• Set problem
Gather all lines in the entries below that include the word "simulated".
↓
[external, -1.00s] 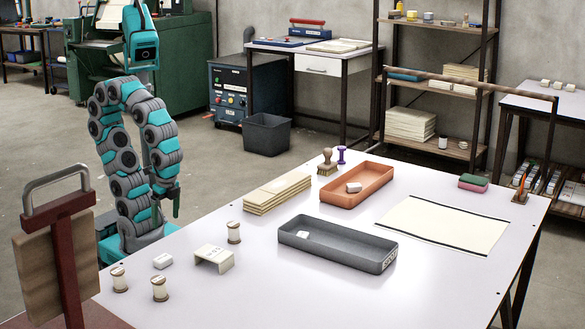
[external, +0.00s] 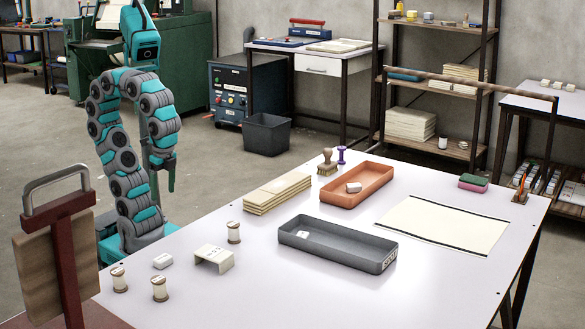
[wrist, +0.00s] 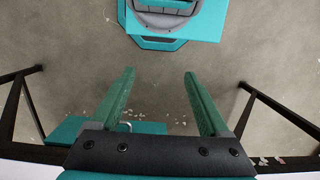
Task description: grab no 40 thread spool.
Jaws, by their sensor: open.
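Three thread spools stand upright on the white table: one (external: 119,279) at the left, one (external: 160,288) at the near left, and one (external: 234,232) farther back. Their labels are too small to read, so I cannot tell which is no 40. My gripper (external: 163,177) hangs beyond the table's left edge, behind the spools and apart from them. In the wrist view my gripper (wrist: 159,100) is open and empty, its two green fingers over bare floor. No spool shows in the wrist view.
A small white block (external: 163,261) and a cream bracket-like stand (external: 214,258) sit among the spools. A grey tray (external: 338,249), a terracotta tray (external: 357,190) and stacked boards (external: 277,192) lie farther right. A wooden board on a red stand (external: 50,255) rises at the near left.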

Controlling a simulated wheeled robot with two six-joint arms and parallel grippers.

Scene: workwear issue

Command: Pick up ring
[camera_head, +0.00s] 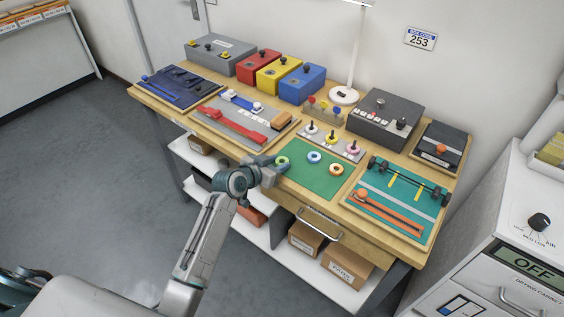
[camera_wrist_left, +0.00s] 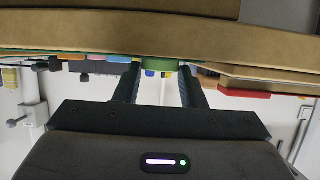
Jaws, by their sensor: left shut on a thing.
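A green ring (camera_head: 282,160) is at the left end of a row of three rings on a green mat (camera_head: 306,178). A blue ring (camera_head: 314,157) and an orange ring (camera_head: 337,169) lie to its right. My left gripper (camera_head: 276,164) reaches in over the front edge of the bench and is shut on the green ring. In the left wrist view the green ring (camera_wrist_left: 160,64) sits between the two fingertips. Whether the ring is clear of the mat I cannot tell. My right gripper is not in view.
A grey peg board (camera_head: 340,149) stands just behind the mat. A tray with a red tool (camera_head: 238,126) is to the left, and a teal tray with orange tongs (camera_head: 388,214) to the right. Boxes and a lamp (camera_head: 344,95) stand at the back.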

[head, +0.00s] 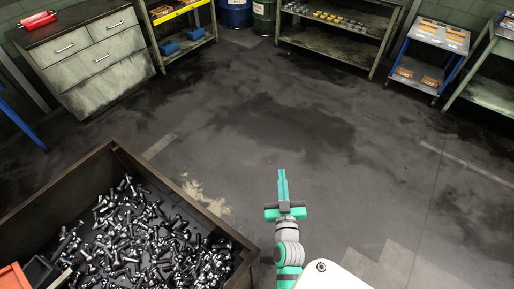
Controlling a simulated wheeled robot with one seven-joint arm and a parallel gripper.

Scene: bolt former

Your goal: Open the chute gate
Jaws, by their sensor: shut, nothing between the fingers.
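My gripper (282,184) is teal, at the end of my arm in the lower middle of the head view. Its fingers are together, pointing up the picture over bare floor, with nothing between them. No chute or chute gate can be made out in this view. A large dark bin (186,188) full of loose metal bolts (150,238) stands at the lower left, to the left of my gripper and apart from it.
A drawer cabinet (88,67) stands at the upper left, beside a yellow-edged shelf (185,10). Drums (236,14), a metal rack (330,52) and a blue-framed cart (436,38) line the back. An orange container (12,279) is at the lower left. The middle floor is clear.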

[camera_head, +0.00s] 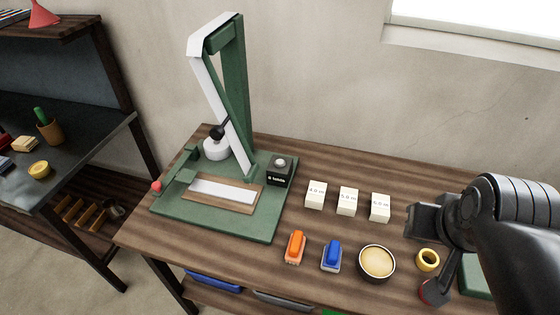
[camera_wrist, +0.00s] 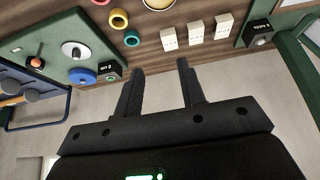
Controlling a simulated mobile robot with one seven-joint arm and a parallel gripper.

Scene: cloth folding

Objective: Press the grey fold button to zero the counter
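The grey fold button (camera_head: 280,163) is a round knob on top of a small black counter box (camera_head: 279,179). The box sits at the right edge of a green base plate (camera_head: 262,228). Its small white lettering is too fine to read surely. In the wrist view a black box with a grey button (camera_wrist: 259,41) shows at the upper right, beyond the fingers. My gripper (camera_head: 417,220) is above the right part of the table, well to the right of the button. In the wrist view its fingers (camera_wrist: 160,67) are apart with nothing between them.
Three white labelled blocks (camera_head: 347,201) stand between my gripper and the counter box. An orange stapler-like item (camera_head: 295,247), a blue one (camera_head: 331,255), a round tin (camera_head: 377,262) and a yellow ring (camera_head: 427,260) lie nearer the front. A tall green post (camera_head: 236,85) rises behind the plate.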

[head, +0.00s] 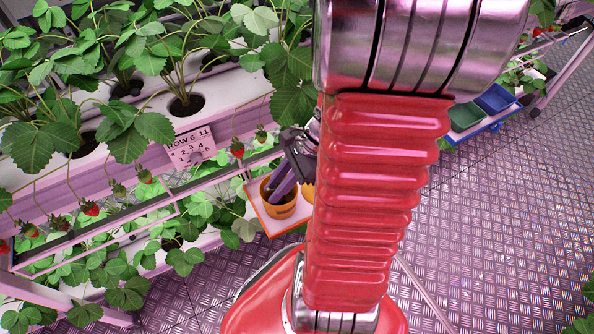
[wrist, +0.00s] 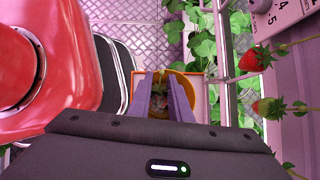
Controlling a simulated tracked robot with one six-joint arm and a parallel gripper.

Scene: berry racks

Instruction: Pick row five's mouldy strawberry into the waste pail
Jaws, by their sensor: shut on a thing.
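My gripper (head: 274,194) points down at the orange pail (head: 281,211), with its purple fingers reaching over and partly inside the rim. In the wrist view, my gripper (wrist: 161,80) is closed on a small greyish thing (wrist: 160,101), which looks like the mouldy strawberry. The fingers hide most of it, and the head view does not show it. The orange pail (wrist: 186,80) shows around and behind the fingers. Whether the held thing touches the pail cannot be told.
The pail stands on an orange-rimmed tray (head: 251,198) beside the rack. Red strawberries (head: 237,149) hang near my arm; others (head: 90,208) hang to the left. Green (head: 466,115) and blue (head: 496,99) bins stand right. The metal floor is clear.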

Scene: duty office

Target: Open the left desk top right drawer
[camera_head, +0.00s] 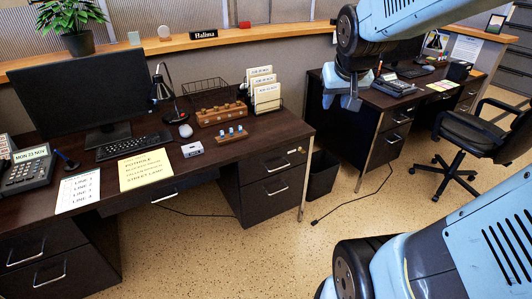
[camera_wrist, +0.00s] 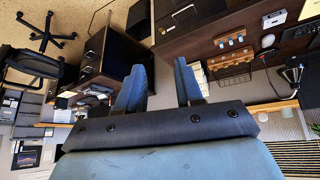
↑
• Task solution
Controlling a simulated wheeled robot with two six-joint arms and parallel grippers.
Controlling a simulated wheeled robot with one seven-joint arm and a parallel gripper.
Controlling a simulated mobile robot with one seven-joint arm and a parallel gripper.
Controlling a simulated tracked robot with one six-joint arm and a parallel gripper.

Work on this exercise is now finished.